There are many attractions that drive people to come and set up home in the area of Edgware. In one small town we have fantastic travel links, including London Underground, and buses, as well as being situated on top of several major road links, including the M1, A1 and A41. People also flock to the area for the great choice of schools and community feel.

 

Not only is Edgware an eclectic place to live and work but it has a flavour for every taste along Station Road and beyond. What’s more is that a large proportion of these eateries are independently owned!

 

There are (at least) three great places to pick up some hosomaki and sushi rolls, so warm up those fingers, get those chopsticks ready, and head over to Thai Edge, Sushi Mania or Hadar.

 

 

 

 

 

 

There are two Italian restaurants in Amaretto and Mascalzone to enjoy a bowl of pasta or great pizza, and a glass (or two) of vino.

 

The Kitchen, on the corner, will hit the mark for a bit of sophistication, but if you want to go back to basics and treat yourself to a great portion of fish and chips, then head straight to The Green Man.

 

If it’s a great Turkish wrap, hummus and falafel that you fancy, look no further than Izgara which has been a longstanding fixture on Station Road for many years.

 

For kosher restaurants Sami’s and also Aviv and Met Su Yan (both situated just off Station Road) are but a few of the wide selection. There’s also the Halal Chinese restaurant, Weng Wah.

 

Finally (we say finally, but actually the list could go on and on), there’s Baskin Robbins and Creams for ice cream, and of course Nando’s which is currently undergoing a refurb.

 

Here at Benjamin Stevens and Frederick George, our teams are constantly testing all the local eateries on a daily basis.
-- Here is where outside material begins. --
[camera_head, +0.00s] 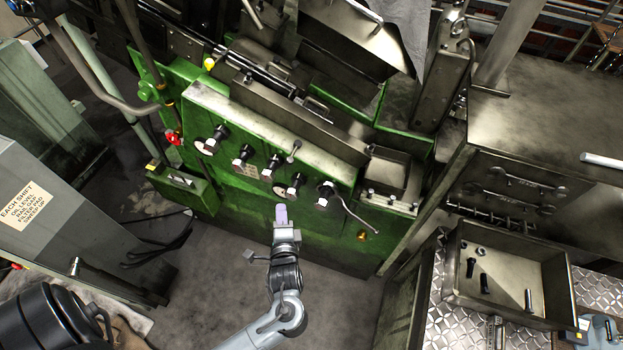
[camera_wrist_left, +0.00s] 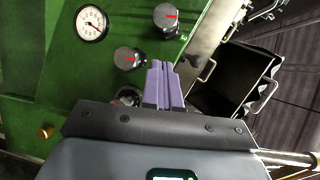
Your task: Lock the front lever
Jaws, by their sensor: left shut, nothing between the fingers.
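A curved metal lever (camera_head: 350,212) slants down to the right from a hub at the right end of the green machine's front row of knobs. I cannot tell for certain which is the front lever. My left gripper (camera_head: 281,212) is in front of the panel, below the knobs and left of the curved lever, apart from it. Its purple fingers (camera_wrist_left: 164,82) are closed together and empty. In the left wrist view they partly cover the panel near the dark knobs. My right gripper is not in view.
Black knobs (camera_head: 244,154) stick out along the green machine front (camera_head: 225,185). A round gauge (camera_wrist_left: 91,23) shows in the left wrist view. A metal tray (camera_head: 515,270) with bolts stands at lower right. Floor left of my arm is open.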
Whether its half price sushi every Thursday from Thai Edge, amazing salads and the best coffee around, from Baristas or just our favourite breakfast rolls from Greggs – we’ve selflessly tried them all!

 

So apart from being the leading property specialists in the area, more importantly we can tell you the very best places for breakfast, lunch or dinner. Edgware is our life and we are happy to share that experience to ‘Edgwarians’ old and new.

 

If there’s any other little food gems in the area we’ve missed off the list, please share with us as we can always do with another lunch!!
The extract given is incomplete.